Microsoft To Speed Hyper-V With Release 2 Of Windows Server 2008
Competition between VMware and Microsoft heats up, as Microsoft claims rapid gains in virtual machine implementation based on Hyper-V.
May 13, 2009
Microsoft will add advanced network messaging to its Hyper-V hypervisor, overcoming a known bottleneck, when it issues Release 2 of Windows Server 2008 at the end of the year. The enhancement is significant because dealing with network traffic is a bottleneck in all hypervisors.
As use of VMware's ESX Server has grown, the bottleneck has shown up on servers hosting virtual machines with network-intensive traffic. VMware cooperated with Cisco to solve the problem, and Cisco plunged into blade servers with its Unified Computing System in the belief it had at least a temporary lead over other manufacturers in producing blades optimized for running virtual machines.
But Jeff Woolsey, Microsoft's lead program manager for Windows Server 2008 virtualization, said at the TechEd show in Los Angeles on Monday that his company has been focused on the same problem. Before the year is out, it will offer its own low-cost solution -- compared with the Cisco/VMware collaboration -- in the updated version of Hyper-V, now part of Windows Server 2008.
The competition between VMware and Microsoft is thus heating up, as Microsoft claims rapid gains in virtual machine implementation based on Hyper-V. At an unexpectedly early date, Microsoft is trying to come up with its own advance for the market leader's best innovation so far this year. "We've had 750,000 downloads since Hyper-V was introduced seven months ago. It's being adopted especially fast in education and small business," Woolsey said in an interview at the end of TechEd's opening day. About 7,000 Windows Server and Microsoft .Net users and developers attended the show.
One difference: Cisco's UCS combined with VMware's vSphere 4 handles converged network traffic at 10 Gigabit Ethernet speeds, whether that traffic is headed for an Ethernet network or Fibre Channel storage.
Microsoft's solution will address the Ethernet network traffic problem only. Hyper-V users who want to make use of Fibre Channel storage can equip their servers with Fibre Channel network adapters and still use the high-speed storage network, if they choose to, Woolsey said. Another difference is that Hyper-V will fit easily into either a 1 Gigabit or 10 Gigabit Ethernet network. Cisco's Unified Computing System, on the other hand, moves its users beyond the 1-Gb structure into 10-Gb Ethernet. That may mean some virtualization users who are not yet ready to invest in 10-Gb Ethernet gear can get performance gains they want with Hyper-V -- and move to 10-Gb devices later. "That puts Hyper-V and VMQueue is in a great position for the transition to 10 Gigabit Ethernet, when it comes," Woolsey said.
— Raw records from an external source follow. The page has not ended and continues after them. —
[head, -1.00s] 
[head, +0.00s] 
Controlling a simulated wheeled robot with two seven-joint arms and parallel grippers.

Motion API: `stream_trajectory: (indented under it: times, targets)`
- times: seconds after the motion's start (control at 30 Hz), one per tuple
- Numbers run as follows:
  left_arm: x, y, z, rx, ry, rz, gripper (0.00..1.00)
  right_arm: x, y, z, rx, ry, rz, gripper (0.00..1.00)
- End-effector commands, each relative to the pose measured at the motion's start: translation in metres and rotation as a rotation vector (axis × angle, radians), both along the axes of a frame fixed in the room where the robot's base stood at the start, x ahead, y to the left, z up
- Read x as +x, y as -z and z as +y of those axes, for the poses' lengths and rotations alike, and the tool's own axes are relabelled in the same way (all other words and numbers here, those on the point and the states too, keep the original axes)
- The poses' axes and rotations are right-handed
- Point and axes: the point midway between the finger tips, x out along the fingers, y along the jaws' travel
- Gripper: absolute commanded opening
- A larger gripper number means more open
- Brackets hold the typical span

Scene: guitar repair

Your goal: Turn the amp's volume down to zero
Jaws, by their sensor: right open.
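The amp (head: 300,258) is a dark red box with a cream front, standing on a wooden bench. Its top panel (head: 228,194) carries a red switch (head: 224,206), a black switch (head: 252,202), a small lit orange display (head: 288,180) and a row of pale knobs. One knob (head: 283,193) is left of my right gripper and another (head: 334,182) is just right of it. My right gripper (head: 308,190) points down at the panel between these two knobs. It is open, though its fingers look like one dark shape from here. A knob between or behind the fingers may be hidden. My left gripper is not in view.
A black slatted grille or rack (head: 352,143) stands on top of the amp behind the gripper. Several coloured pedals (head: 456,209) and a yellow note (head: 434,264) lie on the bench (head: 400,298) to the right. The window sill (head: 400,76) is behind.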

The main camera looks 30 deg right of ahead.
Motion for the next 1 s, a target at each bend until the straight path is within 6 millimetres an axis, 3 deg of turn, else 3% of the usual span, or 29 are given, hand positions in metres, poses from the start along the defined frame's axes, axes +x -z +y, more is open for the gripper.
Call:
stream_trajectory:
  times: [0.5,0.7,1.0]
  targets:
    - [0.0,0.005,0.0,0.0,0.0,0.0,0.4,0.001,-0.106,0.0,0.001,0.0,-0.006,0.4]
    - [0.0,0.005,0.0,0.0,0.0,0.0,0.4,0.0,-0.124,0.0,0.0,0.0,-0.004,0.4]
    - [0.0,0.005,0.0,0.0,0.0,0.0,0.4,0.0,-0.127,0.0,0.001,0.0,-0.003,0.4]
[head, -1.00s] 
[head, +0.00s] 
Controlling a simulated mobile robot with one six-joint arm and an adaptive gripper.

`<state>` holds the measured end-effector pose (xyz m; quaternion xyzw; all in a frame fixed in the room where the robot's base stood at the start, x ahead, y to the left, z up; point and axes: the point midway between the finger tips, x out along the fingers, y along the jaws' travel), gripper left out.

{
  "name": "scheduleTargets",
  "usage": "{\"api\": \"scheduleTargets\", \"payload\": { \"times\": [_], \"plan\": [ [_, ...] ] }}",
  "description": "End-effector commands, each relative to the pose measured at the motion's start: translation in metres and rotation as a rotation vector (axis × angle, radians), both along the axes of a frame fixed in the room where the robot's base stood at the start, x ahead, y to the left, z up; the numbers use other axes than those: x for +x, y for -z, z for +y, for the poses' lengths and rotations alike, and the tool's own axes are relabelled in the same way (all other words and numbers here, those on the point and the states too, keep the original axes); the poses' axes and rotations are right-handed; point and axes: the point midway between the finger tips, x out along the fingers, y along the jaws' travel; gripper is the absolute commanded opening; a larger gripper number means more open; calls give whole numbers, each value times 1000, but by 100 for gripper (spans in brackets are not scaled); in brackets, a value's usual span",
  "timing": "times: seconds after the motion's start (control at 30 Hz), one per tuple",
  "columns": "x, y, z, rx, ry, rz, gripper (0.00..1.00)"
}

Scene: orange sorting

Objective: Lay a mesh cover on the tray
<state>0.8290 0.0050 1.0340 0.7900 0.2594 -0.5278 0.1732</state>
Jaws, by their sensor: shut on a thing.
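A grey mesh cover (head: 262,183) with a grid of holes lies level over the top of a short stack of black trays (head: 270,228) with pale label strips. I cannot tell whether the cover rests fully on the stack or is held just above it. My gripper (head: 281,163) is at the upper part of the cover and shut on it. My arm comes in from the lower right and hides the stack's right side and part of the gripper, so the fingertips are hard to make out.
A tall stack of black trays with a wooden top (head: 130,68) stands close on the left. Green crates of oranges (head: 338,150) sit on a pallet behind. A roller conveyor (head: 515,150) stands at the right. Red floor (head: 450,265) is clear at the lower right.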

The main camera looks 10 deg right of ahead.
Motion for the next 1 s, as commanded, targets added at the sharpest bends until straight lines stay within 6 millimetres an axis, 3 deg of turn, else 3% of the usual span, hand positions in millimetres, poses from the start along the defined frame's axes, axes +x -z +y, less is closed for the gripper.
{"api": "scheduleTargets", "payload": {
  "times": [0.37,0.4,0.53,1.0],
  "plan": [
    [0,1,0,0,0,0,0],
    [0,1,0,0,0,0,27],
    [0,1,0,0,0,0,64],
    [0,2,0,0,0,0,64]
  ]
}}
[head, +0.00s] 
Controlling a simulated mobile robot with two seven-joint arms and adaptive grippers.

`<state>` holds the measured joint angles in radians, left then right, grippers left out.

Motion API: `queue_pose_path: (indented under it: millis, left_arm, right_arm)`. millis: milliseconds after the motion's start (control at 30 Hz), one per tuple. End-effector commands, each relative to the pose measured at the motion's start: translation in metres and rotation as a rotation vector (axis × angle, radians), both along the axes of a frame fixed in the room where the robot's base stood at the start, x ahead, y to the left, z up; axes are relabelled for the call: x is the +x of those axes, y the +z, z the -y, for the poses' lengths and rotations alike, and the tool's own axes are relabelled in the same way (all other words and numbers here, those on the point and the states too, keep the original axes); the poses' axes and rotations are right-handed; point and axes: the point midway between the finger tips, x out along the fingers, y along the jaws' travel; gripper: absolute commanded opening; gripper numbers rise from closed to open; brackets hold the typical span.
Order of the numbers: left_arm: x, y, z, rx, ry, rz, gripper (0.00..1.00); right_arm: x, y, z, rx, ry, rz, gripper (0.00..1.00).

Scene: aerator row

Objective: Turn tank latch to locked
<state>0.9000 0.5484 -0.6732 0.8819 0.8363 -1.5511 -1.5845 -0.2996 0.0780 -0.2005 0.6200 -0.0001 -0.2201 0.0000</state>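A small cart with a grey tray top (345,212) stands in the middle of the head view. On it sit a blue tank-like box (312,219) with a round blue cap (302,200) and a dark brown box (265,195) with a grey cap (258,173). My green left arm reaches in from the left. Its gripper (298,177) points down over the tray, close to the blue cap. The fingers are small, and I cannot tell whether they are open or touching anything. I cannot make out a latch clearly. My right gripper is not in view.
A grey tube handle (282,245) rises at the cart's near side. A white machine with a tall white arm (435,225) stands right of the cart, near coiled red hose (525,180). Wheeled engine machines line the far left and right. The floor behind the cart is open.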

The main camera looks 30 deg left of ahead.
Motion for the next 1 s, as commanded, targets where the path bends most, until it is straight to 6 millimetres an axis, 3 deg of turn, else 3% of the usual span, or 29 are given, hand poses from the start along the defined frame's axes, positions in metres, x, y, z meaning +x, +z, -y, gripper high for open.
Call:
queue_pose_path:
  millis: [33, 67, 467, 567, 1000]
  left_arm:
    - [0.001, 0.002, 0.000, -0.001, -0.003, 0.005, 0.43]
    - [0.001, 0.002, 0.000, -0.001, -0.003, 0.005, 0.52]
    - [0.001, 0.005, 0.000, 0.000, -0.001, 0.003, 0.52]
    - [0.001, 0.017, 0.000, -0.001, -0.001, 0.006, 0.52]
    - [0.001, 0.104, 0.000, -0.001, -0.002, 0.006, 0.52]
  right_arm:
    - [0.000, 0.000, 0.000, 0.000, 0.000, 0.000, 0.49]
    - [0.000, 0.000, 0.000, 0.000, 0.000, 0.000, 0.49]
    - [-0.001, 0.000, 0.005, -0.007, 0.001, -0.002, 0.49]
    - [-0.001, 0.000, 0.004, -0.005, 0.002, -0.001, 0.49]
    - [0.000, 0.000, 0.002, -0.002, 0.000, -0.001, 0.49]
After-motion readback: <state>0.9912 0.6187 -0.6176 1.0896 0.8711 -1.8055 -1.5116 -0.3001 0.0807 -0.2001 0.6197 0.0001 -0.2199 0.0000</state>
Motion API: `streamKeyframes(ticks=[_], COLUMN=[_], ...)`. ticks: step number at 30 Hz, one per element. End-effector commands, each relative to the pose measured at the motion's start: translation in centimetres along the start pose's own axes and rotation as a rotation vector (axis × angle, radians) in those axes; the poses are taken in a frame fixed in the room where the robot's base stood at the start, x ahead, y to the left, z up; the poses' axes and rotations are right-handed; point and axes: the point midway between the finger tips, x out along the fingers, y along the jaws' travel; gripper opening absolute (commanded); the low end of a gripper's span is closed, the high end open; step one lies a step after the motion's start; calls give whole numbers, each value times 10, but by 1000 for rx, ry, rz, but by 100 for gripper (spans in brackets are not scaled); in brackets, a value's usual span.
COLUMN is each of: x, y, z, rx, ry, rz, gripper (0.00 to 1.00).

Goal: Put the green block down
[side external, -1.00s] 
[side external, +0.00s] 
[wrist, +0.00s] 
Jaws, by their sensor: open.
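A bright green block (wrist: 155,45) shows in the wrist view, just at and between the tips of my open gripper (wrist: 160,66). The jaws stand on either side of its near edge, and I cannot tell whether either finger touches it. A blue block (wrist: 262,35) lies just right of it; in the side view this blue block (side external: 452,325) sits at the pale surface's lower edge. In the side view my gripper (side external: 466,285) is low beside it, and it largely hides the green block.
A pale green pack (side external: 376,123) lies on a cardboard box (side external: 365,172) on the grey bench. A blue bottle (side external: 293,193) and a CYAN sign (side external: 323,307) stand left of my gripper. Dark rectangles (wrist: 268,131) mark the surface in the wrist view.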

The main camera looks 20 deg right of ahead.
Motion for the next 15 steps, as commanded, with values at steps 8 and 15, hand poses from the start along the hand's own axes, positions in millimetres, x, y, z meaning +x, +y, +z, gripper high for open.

VMQueue is a substitute in Hyper-V for the software switch. It can recognize which virtual machine incoming network traffic is intended for and route it directly to that VM. "VMQueue allows me to copy that traffic directly from the network adapter to the virtual machine's TCP/IP network stack," without intermediate software switching, Woolsey said. Likewise, outgoing traffic gets moved from the VM directly to the network adapter card and out to the network, also without a switch.
VMQueue assesses the virtual machine network traffic while it's waiting in a queue. At the same time it knows which virtual machine is connected to which network adapter. It knows when a channel is needed to move traffic, and where among the physical devices that channel is located, Woolsey said.
In addition, Hyper-V will support jumbo Ethernet frames, which carry up to 9,000 bytes instead of 1,500, which results in many fewer interruptions by network traffic of the hypervisor's application processing. "With jumbo frames, everybody gets the benefit, even 1 Gigabit Ethernet," said Woolsey.
In yet another networking adaption, Windows Server 2008 late this year will support Chimney, or a way for Windows Server to intervene at the prospect of TCP/IP network traffic arising in a virtual machine and off-load it from the VM and physical server through the network adapter card to a TOE or TCP/IP offload engine, a hardware device external to the server. The shift saves up to 80% of CPU cycles formerly devoted to handling TCP/IP traffic.
These three additions to Windows Server 2008 and Hyper-V are intended to allow more "balanced" configuration of virtual machines. As the number of virtual machines builds up per physical server, network I/O is more and more likely to emerge as a bottleneck. Release 2 of Windows Server 2008 seeks to relieve that bottleneck before it slows Microsoft's customers increasing reliance on VMs to carry their workloads, said Woolsey.